:: DATA FOR THIS TASK ::
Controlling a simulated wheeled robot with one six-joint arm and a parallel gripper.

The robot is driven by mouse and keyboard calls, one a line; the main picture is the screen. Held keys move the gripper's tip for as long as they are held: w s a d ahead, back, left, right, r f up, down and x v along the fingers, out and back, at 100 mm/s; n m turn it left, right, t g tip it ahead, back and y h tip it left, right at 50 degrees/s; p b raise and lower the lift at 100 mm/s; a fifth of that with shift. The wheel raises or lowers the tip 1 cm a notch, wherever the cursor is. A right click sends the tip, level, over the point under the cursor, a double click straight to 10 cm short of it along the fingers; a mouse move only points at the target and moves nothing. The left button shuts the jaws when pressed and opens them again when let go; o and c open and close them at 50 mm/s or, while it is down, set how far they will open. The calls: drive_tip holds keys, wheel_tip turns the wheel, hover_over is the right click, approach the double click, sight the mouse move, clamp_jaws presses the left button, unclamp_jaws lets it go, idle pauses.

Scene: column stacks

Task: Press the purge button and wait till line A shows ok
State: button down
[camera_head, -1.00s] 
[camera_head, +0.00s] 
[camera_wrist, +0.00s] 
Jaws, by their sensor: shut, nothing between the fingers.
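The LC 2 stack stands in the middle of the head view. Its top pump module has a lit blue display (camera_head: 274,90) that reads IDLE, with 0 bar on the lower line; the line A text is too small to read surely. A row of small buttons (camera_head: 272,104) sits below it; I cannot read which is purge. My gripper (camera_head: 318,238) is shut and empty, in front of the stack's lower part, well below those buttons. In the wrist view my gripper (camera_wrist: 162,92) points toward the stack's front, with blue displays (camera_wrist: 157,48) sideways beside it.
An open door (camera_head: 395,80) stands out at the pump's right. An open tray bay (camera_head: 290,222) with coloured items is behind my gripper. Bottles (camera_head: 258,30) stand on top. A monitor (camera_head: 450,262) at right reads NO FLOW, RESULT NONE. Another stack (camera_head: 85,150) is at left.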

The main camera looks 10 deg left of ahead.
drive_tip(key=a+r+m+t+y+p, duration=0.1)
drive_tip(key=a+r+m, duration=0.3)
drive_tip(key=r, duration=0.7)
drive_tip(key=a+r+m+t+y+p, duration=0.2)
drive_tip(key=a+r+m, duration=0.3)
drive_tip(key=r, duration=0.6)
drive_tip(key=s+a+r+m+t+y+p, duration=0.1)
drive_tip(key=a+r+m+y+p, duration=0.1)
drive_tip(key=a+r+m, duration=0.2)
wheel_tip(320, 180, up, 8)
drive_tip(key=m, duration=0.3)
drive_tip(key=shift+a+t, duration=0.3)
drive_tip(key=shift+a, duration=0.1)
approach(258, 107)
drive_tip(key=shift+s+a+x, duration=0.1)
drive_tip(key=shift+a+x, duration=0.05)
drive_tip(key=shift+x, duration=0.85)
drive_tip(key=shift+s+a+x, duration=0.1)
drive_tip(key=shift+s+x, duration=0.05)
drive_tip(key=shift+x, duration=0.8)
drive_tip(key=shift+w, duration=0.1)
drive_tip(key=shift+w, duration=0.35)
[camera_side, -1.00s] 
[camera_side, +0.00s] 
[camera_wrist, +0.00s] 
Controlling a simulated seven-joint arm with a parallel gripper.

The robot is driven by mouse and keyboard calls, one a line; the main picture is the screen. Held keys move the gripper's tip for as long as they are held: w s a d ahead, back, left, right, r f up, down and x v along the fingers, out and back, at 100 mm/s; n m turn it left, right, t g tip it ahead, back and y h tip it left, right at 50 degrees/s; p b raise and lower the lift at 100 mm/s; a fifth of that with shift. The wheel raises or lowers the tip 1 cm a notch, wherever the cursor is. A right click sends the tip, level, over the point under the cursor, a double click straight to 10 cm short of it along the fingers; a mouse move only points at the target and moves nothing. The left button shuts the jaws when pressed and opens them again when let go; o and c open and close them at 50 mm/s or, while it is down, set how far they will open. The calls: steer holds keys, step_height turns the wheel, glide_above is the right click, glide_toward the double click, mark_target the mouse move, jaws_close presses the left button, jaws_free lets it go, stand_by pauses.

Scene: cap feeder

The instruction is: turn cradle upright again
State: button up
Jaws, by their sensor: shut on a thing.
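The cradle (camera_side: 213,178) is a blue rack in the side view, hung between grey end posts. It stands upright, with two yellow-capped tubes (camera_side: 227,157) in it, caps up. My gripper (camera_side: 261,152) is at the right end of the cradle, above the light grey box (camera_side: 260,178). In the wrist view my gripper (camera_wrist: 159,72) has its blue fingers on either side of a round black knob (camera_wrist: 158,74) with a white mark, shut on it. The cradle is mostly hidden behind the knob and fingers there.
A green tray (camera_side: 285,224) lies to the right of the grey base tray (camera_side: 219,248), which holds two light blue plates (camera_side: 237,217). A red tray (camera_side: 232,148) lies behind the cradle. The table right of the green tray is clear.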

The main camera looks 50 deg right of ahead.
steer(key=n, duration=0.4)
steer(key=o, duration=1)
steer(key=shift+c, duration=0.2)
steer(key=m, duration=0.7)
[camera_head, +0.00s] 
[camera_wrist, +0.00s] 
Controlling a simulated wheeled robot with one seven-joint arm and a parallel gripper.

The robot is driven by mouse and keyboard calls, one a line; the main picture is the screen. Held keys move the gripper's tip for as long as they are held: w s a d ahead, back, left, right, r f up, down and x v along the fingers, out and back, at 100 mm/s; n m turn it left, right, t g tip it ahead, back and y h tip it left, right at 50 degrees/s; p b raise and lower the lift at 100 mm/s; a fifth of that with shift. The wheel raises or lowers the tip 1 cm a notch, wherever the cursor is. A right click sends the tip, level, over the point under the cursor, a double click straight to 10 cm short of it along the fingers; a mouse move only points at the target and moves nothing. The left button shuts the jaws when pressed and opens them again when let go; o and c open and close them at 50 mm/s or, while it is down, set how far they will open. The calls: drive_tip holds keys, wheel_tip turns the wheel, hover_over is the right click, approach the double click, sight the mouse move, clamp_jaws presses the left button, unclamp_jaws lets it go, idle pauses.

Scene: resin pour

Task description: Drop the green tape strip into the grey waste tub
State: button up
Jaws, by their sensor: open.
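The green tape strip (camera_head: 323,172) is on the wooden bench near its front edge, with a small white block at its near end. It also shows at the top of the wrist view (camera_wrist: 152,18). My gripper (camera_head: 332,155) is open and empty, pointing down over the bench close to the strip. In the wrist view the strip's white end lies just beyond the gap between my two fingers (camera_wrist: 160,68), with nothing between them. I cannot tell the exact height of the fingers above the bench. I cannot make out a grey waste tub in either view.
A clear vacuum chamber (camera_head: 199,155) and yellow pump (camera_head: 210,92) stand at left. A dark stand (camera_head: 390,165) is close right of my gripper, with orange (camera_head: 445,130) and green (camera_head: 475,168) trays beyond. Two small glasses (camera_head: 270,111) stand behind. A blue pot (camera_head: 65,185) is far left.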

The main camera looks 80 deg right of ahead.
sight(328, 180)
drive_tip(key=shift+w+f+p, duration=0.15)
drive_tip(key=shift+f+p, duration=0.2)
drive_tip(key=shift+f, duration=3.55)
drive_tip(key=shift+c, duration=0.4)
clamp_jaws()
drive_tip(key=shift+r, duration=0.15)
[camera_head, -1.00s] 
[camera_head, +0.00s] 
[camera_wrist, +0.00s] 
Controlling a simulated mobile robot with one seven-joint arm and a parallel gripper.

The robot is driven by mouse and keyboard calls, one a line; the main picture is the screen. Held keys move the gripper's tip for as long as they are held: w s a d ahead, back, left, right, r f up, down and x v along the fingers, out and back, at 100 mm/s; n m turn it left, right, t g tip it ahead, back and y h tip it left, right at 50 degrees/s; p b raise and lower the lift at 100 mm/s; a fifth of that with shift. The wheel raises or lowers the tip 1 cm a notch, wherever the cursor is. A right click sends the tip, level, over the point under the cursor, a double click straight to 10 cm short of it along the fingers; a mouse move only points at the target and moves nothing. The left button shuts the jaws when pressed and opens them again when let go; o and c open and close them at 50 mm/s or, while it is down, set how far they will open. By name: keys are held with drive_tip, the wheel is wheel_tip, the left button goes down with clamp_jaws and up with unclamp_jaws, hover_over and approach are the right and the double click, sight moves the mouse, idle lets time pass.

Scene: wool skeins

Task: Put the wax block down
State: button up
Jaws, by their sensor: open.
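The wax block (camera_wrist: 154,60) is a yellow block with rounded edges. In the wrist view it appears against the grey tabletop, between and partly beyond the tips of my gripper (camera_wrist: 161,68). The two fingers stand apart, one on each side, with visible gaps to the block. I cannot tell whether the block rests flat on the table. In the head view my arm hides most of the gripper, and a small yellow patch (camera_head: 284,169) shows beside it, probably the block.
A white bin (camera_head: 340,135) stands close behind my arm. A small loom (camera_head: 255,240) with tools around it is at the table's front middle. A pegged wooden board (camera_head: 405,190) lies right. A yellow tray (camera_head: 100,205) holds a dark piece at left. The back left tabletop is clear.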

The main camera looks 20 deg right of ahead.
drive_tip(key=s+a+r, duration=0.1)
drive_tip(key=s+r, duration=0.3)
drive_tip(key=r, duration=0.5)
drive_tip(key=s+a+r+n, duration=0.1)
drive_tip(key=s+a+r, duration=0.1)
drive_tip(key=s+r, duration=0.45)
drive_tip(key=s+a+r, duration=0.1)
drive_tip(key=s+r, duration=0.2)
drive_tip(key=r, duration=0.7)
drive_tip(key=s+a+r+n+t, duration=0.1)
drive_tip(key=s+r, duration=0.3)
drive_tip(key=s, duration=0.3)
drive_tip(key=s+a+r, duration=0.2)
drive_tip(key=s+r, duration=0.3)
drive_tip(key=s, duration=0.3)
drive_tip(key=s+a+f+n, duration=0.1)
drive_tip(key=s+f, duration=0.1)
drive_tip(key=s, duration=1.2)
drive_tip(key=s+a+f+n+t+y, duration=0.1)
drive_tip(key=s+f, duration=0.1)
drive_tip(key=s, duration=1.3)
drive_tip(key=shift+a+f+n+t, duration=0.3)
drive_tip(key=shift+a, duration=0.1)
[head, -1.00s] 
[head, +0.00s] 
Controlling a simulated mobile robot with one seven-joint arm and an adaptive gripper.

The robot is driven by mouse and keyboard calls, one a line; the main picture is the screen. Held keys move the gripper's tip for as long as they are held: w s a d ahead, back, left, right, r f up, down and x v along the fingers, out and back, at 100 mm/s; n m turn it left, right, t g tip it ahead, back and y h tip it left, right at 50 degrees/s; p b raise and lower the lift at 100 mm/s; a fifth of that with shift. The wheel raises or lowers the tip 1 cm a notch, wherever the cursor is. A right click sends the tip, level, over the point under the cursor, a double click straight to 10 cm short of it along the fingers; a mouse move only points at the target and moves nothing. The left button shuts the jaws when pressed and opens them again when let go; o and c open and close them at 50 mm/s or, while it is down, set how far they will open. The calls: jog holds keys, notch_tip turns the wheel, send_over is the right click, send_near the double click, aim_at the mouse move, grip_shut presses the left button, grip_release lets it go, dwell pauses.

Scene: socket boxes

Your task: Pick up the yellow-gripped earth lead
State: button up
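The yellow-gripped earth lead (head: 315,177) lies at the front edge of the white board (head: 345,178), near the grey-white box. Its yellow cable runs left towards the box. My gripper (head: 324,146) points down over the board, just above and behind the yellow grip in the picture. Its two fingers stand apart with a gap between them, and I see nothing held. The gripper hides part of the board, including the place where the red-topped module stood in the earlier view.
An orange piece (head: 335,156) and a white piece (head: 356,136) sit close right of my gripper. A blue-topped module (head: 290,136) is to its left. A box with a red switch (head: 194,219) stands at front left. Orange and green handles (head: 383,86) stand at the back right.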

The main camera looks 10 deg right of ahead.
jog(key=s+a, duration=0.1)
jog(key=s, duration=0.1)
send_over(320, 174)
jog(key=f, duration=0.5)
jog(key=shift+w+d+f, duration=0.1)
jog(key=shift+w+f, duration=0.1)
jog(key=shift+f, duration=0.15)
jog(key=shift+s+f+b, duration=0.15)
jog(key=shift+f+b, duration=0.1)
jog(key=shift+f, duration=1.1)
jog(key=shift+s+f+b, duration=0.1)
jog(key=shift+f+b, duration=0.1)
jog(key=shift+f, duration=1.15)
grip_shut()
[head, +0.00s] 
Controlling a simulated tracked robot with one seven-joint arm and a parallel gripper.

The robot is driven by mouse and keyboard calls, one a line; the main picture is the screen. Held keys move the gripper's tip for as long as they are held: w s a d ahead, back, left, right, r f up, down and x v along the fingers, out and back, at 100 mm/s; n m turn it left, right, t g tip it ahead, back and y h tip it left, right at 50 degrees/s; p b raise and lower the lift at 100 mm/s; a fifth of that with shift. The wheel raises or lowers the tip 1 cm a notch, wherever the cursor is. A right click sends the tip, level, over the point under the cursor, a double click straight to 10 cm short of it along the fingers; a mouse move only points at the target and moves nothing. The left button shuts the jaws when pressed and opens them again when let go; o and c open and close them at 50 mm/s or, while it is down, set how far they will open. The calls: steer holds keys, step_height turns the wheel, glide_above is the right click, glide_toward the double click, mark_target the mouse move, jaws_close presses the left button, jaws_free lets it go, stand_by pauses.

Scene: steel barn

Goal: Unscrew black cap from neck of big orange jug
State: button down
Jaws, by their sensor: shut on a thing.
:::
### CHALLENGE
Identify the lines above that contain the word "Scene", then copy them.

### ANSWER TO THIS TASK
Scene: column stacks
Scene: cap feeder
Scene: resin pour
Scene: wool skeins
Scene: socket boxes
Scene: steel barn

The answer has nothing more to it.